## GIVEN PROBLEM
For the data below, work out how many lines include the string "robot" and report only the number.

<<<<

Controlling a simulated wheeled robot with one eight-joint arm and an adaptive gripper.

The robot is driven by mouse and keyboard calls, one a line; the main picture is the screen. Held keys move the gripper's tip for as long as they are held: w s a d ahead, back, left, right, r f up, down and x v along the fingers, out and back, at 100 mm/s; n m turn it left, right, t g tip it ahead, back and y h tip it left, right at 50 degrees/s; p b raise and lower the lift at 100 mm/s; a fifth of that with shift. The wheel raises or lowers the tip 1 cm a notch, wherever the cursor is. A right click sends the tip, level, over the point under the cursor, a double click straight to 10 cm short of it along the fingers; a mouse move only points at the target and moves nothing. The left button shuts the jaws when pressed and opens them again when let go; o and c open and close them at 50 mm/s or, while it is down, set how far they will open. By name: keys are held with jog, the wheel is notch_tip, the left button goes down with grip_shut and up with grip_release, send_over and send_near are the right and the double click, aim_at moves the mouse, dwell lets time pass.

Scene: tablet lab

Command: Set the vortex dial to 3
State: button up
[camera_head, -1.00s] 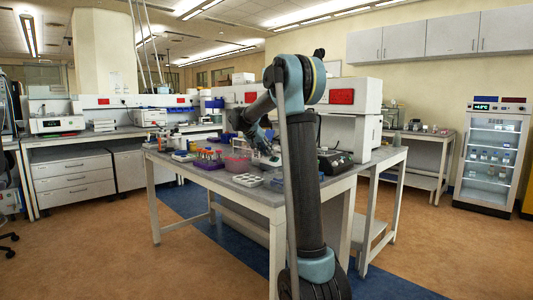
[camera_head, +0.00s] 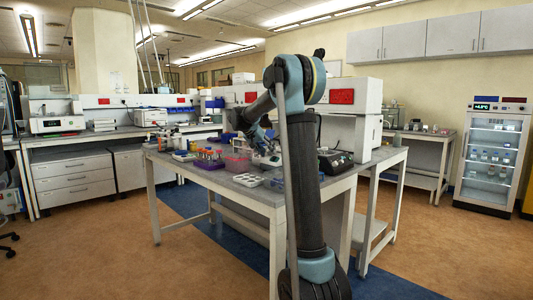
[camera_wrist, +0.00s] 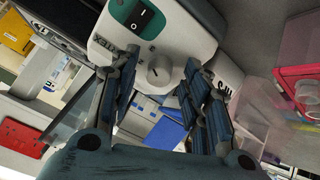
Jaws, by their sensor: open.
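My gripper (camera_wrist: 160,72) is open, with one dark ribbed finger on each side of the dial. The fingertips are close to the housing; I cannot tell whether they touch it. In the head view my arm hides much of the work spot.
In the wrist view a red-edged clear container (camera_wrist: 290,100) is at the right and a red box (camera_wrist: 20,137) at the lower left. In the head view the bench (camera_head: 270,197) holds a pink rack (camera_head: 237,164), a white tray (camera_head: 247,180) and a dark-topped device (camera_head: 335,162).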

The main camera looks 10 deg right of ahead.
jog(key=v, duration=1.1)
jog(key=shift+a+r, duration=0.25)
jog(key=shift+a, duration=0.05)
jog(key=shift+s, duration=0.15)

>>>>

## RESPONSE BELOW
2